XXIX Нуриевский фестиваль продолжился спектаклем, который идет в Казани почти без перерывов несколько десятилетий. В национальном балете «Шурале» с артистами Татарского оперного театра станцевали солисты Мариинки, в репертуар которой татарский эпос вернулся в 2009 году. За петербургскими гостями и казанскими танцовщиками специально для «БИЗНЕС Online» наблюдала балетный критик Анна Галайда.
Сцена из балета «Шурале» в постановке Мариинского театра (фото: mariinsky.ru)
ЯРУЛЛИН, ФАЙЗИ, ТУКАЙ И ЯКОБСОН
Учить трехактный балет специально для выступления в Казани Владимиру Шклярову и Марии Ширинкиной не пришлось — «Шурале» Леонида Якобсона еще в 2009 году вернулся в Мариинский театр, где не шел несколько десятилетий. Восстановить спектакль было непросто, но петербургское балетное сообщество восприняло это как дело чести: Якобсон считается в мире одним из первопроходцев модернистской хореографии ХХ века, но в родном городе его наследие почти полностью утрачено. Новая постановка «Шурале» стала крупномасштабной акцией, к которой были причастны танцовщики нескольких поколений, помнивших спектакль.

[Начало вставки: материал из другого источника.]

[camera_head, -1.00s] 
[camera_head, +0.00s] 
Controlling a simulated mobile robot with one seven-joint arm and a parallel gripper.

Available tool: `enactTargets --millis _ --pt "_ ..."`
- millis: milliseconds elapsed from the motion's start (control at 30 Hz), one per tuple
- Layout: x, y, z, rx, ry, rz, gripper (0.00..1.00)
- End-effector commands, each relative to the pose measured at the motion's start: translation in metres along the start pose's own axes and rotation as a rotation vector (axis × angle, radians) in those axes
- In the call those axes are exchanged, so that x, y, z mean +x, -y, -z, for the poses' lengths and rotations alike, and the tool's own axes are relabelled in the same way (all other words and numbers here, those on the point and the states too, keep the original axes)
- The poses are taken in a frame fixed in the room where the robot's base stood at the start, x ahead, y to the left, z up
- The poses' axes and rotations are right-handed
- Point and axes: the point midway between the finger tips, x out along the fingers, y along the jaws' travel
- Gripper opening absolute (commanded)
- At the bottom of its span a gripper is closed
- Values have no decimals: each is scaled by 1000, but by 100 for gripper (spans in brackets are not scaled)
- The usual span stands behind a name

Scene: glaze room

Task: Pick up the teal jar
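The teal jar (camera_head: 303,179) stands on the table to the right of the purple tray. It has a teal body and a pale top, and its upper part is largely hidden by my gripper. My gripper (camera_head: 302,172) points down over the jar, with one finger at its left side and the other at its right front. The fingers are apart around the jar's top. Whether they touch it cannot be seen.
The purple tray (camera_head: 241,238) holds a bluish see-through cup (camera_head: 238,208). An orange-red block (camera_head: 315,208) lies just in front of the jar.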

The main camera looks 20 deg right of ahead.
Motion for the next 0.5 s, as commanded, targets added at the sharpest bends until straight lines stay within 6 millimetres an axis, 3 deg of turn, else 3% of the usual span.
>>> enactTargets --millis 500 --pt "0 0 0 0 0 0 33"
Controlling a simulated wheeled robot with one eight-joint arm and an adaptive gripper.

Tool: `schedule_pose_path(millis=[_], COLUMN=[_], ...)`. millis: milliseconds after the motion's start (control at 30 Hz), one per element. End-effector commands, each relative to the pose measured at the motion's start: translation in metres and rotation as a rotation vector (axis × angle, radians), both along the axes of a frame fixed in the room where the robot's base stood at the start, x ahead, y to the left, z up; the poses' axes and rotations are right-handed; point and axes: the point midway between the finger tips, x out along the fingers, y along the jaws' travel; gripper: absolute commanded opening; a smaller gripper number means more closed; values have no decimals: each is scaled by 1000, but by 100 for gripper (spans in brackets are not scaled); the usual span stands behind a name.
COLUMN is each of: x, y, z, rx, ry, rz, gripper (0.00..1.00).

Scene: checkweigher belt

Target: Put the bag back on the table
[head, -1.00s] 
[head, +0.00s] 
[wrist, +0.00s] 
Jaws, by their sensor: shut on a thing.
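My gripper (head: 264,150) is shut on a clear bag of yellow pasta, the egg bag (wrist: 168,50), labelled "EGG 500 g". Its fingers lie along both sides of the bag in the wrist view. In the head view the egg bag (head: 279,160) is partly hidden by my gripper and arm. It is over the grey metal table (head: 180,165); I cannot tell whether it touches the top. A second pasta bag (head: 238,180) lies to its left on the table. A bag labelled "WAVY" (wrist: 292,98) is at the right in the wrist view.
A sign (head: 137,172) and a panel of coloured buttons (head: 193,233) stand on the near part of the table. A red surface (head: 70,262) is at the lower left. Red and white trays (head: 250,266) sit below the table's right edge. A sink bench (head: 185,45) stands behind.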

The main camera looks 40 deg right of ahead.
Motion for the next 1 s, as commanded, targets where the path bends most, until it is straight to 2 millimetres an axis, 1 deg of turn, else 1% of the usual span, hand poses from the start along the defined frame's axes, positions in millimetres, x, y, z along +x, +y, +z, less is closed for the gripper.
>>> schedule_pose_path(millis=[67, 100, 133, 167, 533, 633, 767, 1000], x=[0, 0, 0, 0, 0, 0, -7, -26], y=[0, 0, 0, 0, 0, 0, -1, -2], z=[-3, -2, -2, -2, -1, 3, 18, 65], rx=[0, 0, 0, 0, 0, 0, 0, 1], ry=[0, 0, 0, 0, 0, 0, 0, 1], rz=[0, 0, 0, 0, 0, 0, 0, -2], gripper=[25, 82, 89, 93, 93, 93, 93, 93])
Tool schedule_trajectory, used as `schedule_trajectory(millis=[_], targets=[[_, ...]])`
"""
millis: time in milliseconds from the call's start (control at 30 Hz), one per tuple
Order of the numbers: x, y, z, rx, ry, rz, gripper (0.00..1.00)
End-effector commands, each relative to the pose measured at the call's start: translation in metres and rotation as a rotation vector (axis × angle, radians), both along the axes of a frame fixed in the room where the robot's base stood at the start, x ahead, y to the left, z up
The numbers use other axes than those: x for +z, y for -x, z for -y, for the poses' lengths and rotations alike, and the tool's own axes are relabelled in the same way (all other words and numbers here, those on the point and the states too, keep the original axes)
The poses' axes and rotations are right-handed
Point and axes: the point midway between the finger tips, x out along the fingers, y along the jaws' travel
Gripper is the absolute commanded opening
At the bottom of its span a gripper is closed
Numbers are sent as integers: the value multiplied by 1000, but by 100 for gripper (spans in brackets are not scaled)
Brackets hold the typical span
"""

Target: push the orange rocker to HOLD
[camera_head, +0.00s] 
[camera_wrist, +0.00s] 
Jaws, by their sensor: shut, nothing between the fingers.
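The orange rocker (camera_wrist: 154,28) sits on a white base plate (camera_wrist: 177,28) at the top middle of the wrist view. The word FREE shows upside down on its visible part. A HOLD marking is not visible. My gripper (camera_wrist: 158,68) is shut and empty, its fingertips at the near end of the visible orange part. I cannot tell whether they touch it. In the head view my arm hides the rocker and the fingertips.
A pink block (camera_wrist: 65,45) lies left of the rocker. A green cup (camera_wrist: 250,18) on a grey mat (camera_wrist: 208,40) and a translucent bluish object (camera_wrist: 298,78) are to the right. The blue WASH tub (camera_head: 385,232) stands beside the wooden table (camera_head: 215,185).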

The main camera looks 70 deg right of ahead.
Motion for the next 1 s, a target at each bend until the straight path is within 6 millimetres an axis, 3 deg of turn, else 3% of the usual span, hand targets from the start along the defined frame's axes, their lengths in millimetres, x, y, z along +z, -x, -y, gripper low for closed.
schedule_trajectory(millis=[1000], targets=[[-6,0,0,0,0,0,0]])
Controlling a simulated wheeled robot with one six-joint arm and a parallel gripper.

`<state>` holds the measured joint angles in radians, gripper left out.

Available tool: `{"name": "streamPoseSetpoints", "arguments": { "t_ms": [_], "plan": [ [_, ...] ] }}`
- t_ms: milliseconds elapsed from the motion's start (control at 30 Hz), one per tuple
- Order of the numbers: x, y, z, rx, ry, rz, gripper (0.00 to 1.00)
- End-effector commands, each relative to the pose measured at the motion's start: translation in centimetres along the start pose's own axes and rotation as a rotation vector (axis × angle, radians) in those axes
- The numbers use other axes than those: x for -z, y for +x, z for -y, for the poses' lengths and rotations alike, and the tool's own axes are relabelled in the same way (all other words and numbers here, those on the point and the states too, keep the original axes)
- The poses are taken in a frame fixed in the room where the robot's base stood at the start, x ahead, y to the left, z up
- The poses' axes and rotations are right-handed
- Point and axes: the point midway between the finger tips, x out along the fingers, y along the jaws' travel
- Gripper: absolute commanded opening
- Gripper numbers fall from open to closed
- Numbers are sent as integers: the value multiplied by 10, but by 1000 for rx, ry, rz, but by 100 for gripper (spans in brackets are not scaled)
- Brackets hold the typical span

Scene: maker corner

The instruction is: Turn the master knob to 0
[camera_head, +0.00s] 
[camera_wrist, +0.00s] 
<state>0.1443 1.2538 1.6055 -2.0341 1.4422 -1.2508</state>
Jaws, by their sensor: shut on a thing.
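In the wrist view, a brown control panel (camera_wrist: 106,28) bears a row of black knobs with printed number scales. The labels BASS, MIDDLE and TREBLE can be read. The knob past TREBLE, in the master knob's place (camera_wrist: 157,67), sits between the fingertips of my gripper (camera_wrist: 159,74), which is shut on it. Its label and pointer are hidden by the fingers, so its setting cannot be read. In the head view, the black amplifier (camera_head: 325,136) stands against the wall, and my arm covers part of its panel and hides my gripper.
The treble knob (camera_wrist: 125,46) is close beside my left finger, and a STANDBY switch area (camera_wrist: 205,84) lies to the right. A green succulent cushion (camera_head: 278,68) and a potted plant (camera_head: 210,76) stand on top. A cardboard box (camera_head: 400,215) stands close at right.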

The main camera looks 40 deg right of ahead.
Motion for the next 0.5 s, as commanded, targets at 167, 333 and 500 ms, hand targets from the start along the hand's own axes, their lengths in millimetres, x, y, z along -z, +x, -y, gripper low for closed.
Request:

В Казани же балет, считавшийся в столицах утраченным, идет почти без перерывов много десятилетий, соединяя мифическое прошлое и современную историю. «Шурале» стал ее частью. Премьера готовилась к декаде татарского искусства в Москве, которая была намечена на 1941 год. От только что созданного оперного театра ждали национального спектакля, и работу над ним начали молодой композитор Фарид Яруллин и литератор Ахмед Файзи, взявший за литературную основу татарский эпос, переработанный поэтом Габдуллой Тукаем. Хореографа среди национальных кадров не было, поэтому постановка досталась ленинградцу Якобсону. Начавшаяся война отменила премьеру, хотя спектакль был доведен до генеральной репетиции. Когда к балету вернулись в конце войны, его доверили осуществлять Гаю Тагирову и москвичу Леониду Жукову, возглавившему казанскую труппу.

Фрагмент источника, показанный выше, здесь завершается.